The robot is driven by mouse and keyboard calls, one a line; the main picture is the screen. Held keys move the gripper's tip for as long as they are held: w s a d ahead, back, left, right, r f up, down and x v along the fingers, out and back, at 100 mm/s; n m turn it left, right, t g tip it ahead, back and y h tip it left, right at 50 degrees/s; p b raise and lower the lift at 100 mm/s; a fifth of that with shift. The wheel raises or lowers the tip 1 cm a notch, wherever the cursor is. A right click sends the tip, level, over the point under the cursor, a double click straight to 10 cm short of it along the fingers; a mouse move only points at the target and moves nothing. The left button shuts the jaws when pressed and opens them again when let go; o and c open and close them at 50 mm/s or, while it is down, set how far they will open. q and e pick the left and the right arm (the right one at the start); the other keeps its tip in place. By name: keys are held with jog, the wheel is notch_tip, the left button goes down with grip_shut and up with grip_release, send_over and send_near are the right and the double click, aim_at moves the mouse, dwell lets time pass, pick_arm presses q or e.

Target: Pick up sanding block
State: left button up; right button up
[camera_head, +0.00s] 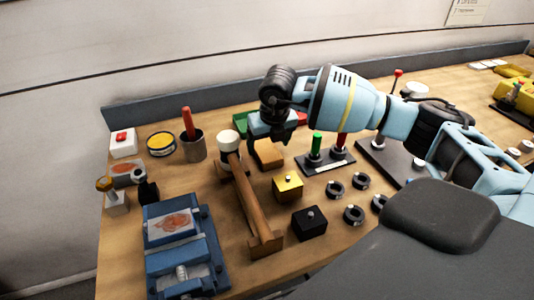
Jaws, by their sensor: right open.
...
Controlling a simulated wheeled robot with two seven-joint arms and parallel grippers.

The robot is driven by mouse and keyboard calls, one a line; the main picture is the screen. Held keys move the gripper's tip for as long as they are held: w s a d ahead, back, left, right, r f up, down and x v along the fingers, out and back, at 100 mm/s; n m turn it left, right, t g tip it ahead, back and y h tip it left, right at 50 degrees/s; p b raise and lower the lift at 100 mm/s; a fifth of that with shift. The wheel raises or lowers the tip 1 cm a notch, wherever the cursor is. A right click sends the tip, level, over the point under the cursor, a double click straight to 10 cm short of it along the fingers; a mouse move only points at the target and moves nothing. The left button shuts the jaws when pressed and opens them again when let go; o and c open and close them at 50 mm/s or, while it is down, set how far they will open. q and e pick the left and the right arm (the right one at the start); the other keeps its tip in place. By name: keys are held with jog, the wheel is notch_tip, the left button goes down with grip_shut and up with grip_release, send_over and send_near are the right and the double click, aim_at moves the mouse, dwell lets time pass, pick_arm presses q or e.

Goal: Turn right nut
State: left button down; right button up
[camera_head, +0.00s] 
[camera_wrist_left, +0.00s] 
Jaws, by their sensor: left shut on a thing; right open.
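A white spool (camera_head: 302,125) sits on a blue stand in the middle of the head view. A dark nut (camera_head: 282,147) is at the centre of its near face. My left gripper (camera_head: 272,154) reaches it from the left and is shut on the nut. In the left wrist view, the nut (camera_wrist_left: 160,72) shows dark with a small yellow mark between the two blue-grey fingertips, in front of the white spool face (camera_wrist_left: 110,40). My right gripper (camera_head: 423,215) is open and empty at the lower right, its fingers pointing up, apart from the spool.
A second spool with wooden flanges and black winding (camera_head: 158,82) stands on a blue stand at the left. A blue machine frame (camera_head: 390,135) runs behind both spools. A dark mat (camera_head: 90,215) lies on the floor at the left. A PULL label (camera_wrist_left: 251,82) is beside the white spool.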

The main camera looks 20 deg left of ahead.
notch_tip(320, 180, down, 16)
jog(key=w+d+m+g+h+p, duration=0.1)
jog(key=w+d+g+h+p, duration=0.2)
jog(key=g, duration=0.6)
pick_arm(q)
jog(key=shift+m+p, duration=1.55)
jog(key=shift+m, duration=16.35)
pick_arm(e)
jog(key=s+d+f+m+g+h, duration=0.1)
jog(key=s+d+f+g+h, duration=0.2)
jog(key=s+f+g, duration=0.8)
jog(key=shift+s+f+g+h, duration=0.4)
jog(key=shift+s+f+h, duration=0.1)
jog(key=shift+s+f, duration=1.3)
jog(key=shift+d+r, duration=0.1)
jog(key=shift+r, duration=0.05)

### [Set exercise]
Count how many lines contain "State" and give only that count.

### [Reply to the exercise]
2